From the entries that follow, extract each line holding the string "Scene".

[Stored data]
════════
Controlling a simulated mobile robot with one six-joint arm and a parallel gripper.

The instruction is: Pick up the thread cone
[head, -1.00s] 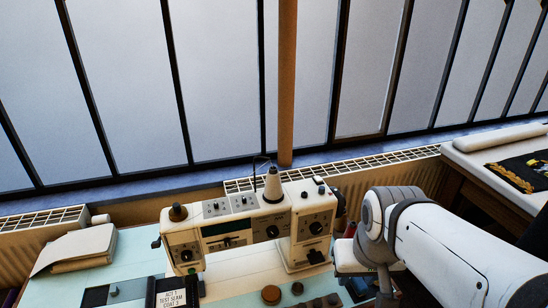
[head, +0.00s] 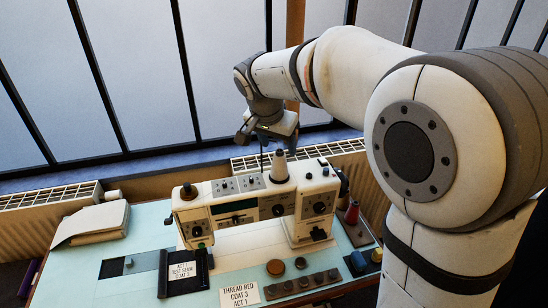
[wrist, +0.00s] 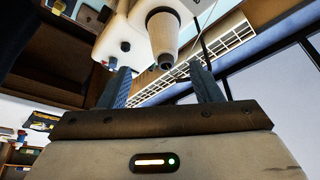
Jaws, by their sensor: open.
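A red thread cone (head: 352,212) stands at the right of the machine, beside my arm.
Behind the machine are a radiator (head: 246,160) and tall windows. A thin dark thread guide rises beside the grey cone. Folded cloth (head: 92,223) lies at the table's left. A label card (head: 239,294) and several round pieces lie in front.

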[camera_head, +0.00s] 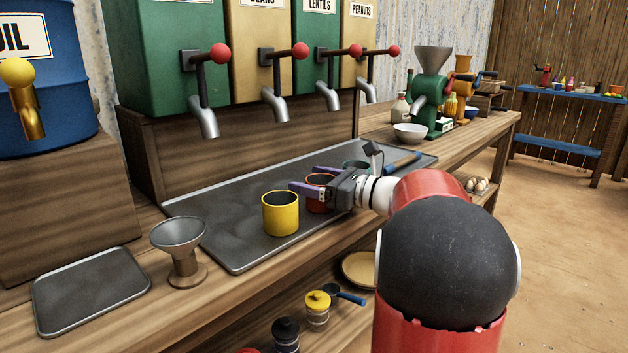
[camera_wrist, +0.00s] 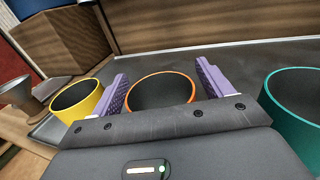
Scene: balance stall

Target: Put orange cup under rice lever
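The orange cup (camera_head: 318,206) stands on the dark metal tray, just right of the yellow cup (camera_head: 280,213). In the wrist view the orange cup (camera_wrist: 160,91) is between the two purple fingers of my gripper (camera_wrist: 161,85). My gripper (camera_head: 314,187) is open around the cup, with a small gap showing on the right side. A red-knobbed lever with a spout (camera_head: 205,90) is on the leftmost green dispenser, whose label is cut off. The other labels read beans, lentils and peanuts; no rice label is readable.
A teal cup (camera_wrist: 295,105) stands to the right of my gripper. The tray (camera_head: 235,247) is bare under the leftmost spouts. A funnel (camera_head: 180,245) on a stand, a small tray (camera_head: 90,287) and a blue oil barrel (camera_head: 45,90) are at left.

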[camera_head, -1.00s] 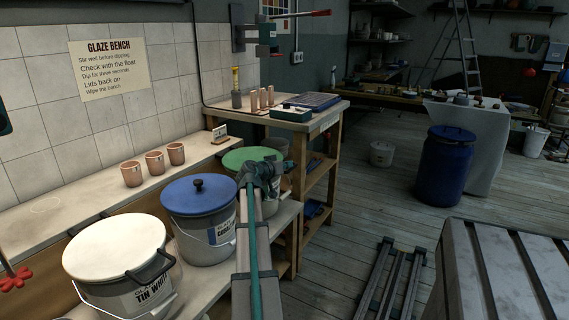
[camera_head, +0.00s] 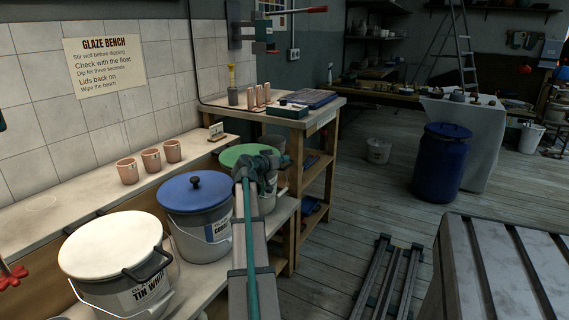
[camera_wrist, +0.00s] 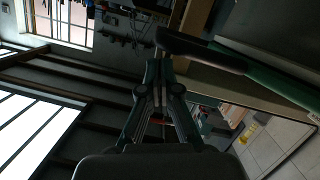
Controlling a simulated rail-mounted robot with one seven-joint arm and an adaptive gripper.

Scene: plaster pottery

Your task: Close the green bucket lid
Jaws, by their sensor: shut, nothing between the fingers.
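The green lid (camera_head: 238,153) shows as a flat green disc on a grey bucket at the far end of the low bench, beyond the blue-lidded bucket. My gripper (camera_head: 262,166) is in front of its right part and hides much of the bucket below. I cannot tell from the head view whether the lid is fully seated. In the wrist view my gripper's fingers (camera_wrist: 159,65) are together and empty.
A blue-lidded bucket (camera_head: 196,192) and a white-lidded bucket (camera_head: 112,245) stand nearer on the bench. Three clay cups (camera_head: 151,161) line the wall ledge. A wooden shelf table (camera_head: 322,120) stands just beyond the green lid. Open floor lies right, with a blue barrel (camera_head: 443,162).
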════════
## Solution
Scene: balance stall
Scene: plaster pottery

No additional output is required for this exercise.